The crackdown comes days after graffiti vandal Daniel Montano pleaded guilty to 80 counts of vandalism, prompting a tagging spree in uptown and Lawrenceville.
"I want to see the complete eradication of graffiti, every piece of graffiti in this city," said Pittsburgh Councilman Bruce Kraus.
The bill, sponsored by Kraus, imposes escalating fines based on the damage caused by graffiti vandals. Kraus wants fines of $100 to $500 or more, with the toughest penalties coming for graffiti damage totaling more than $5,000.
"A great majority of them exceed $10,000, $15,00, $20,000," said Dan Sullivan of the Pittsburgh Police Department. "And especially when we have two actors working together under a conspiracy."
Police from the city Graffiti Task Force back a provision that would channel money from fines on graffiti vandals into funding the city's efforts to remove graffiti.
"I believe Graffiti Busters is budgeted at $350,000 a year to clean," said Frank Rende of the Pittsburgh Police Department. "People always say, 'I got my house or my building cleaned for free.' I tell them, 'That's your tax money.

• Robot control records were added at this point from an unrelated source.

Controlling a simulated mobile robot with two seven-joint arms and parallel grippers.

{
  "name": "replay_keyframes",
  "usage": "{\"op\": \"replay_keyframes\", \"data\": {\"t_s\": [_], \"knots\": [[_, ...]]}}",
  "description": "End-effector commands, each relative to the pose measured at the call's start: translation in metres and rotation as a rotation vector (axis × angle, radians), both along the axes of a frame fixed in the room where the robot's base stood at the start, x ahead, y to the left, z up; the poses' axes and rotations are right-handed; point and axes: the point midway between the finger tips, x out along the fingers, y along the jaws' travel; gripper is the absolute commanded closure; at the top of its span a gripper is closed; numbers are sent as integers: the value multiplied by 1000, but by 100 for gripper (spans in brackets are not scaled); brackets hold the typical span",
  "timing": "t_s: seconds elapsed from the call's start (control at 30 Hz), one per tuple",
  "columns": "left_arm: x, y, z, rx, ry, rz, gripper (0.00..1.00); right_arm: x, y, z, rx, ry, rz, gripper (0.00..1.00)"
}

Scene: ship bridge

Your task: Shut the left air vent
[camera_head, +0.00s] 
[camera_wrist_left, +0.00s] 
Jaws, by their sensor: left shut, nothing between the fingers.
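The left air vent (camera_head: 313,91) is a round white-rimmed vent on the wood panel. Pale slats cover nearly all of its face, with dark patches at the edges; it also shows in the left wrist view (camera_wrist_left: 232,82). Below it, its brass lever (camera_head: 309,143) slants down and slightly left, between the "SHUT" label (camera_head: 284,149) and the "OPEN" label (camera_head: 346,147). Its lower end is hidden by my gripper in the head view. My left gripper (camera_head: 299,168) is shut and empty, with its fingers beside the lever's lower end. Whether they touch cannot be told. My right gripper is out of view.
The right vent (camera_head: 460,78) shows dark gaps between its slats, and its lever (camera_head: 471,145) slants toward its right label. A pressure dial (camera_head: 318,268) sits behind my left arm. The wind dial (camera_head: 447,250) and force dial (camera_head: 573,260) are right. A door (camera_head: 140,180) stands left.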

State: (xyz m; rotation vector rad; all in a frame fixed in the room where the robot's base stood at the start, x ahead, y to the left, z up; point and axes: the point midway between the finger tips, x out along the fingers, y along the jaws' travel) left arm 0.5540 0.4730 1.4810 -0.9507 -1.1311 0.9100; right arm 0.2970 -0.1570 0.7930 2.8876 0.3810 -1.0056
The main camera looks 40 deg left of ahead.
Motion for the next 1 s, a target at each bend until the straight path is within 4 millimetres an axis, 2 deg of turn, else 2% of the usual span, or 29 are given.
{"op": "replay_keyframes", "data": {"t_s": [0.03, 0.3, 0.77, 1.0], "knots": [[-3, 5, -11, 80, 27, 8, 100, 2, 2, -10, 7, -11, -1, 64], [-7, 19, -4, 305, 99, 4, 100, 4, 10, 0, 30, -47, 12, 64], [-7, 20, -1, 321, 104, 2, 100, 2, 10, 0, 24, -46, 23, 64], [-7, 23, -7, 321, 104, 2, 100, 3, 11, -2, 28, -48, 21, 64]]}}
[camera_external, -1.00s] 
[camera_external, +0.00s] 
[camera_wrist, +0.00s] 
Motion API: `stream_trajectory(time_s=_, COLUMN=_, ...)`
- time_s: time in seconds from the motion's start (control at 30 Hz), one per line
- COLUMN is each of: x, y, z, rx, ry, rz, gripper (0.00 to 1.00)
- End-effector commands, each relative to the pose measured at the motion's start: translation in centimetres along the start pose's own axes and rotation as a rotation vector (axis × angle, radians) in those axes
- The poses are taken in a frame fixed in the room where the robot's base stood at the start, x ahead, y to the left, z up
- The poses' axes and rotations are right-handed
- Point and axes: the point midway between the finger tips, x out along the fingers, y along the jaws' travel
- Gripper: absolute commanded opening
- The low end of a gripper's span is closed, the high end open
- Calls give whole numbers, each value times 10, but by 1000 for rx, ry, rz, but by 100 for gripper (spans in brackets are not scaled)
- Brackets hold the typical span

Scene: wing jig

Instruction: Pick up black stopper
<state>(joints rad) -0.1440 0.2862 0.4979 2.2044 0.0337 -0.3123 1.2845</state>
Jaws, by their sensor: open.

You're not getting that for free.'"
If a graffiti vandal is sentenced to community service, the legislation calls for that community service to be removing graffiti from property around Pittsburgh.
"That's the key," said Sullivan. "The sooner you clean up the graffiti, the sooner they know that they're not going to tag in that area because it gets cleaned up too fast.
"I'm absolutely convinced that abatement is the answer," said Kraus. "If the tag doesn't hang, the tagger moves on. That's the bottom line."